В свидетельствовании человек говорит о прямой встрече, познании объекта или события. Путь к знанию посредством свидетельства напоминает прохождение каскада. Свидетель удостоверяет свою встречу – однако прежде, чем стать свидетелем, он выступает в роли верификатора: он верифицирует событие. В то же время он обретает способность точно изложить условия и предмет своей встречи тому, кто не был к ней допущен. И наконец, он соглашается проделать все описанное выше, устанавливая тем самым связь между свидетельствованием и тем, кому он свидетельствует, к кому его свидетельство обращено.
Но прежде всего, свидетель является таковым, лишь если ему есть о чем свидетельствовать. Он выступает в роли свидетеля, только когда имела место встреча, когда он оказался перед лицом события – того, которое выходит за пределы мгновения, видимости, того, что чуждо повсеместному. Чтобы встреча состоялась, свидетель должен быть неусыпным, вечно ищущим, неуспокоенным. Здесь, однако, не может быть места для той неуспокоенности, что связана с материальными потребностями и мирскими устремлениями, – речь вдет о ненасытности эсхатологической, о требовании ясности смысла.
Кроме того, свидетель выступает в роли верификатора, проходящего через опыт различения. Свидетель недоверчив. Подобно Фоме, прослышавшем о Воскресении, он уполномочен провести верификацию: он обязан вложить свои персты в раны Спасителя, с тем чтобы разоблачить возможную иллюзию. Ключевым условием валидности свидетельства является личное достоинство свидетеля. Человек неуравновешенный или простодушный не способен освидетельствовать что бы то ни было по причине своей слабости перед лицом нежданного и отсутствия у него необходимых инструментов сомнения – поскольку, прежде чем стать тем, кто удостоверяет, свидетель всячески отстаивает подозрение.

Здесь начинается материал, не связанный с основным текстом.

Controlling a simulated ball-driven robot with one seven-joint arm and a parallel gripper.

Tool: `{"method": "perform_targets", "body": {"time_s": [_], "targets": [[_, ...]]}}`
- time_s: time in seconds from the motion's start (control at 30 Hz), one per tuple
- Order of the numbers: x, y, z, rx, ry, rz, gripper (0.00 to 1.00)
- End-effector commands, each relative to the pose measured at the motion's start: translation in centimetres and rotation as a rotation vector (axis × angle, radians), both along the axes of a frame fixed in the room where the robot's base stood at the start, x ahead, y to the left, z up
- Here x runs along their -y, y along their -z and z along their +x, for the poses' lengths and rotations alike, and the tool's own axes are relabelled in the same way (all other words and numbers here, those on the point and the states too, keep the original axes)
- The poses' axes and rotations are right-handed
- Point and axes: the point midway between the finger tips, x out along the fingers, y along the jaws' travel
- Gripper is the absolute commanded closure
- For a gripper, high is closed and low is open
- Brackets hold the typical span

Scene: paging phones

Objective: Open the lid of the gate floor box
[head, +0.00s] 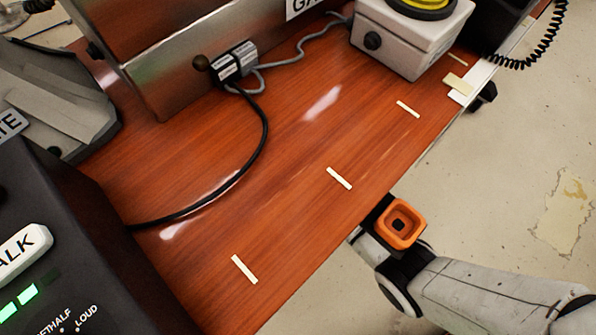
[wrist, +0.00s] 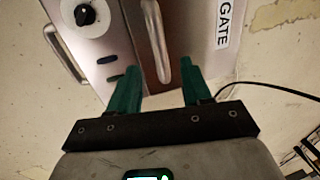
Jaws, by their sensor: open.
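In the wrist view, a brushed-metal box (wrist: 205,50) with a white GATE label (wrist: 228,22) lies ahead of my gripper. A long metal bar handle (wrist: 158,45) runs along its face. My gripper (wrist: 160,75) has two green fingers that stand apart, with the lower end of the handle appearing between them in the picture. I see no finger closed on the handle, and I cannot tell how far off it is. The lid's edges are not clear, and no opening shows. My gripper's fingers are not in the head view.
Beside the handle is a metal panel with a black knob (wrist: 85,14) and a second handle (wrist: 65,55). A dark cable (wrist: 270,88) curves at the right. In the head view, a red-brown desk (head: 290,170) carries a black talk unit (head: 75,250) and a white box (head: 410,45); its edge is near my arm.

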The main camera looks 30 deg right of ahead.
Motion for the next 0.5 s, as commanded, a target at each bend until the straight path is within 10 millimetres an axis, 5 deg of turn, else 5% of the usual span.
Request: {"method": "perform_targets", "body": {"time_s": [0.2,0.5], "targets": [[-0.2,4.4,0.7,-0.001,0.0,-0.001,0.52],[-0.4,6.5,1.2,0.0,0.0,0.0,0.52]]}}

И наконец, свидетель становится тем, кто передает, – на него возложена миссия передачи события, прямого переживания того, что всем остальным прожить не довелось. Свидетельствовать значит рассказывать, излагать параллельно с удостоверением – перелагать событие на какой-либо носитель и, соответственно, проводить преобразование, в ходе которого ничто не должно быть утеряно. Более того, необходимо, чтобы такая транскрипция была и одним из способов контроля, например, при переходе от видения к тексту, а от текста – к образу: все эти этапы присутствуют в визионерском пророчестве у иудеев. Однако проверка необходима и при перенесении элементов реальности в произведение искусства, в ходе работы художника над композицией (со-поставлением), – которая очевидно предстает сегодня следом иной реальности, указанной бдительным свидетелем. Именно эта реальность читается в разобранных нами примерах из творчества Швиттерса, Эйзенштейна, Рихтера, Кандинского или Дюшана – если ограничиться лишь ими.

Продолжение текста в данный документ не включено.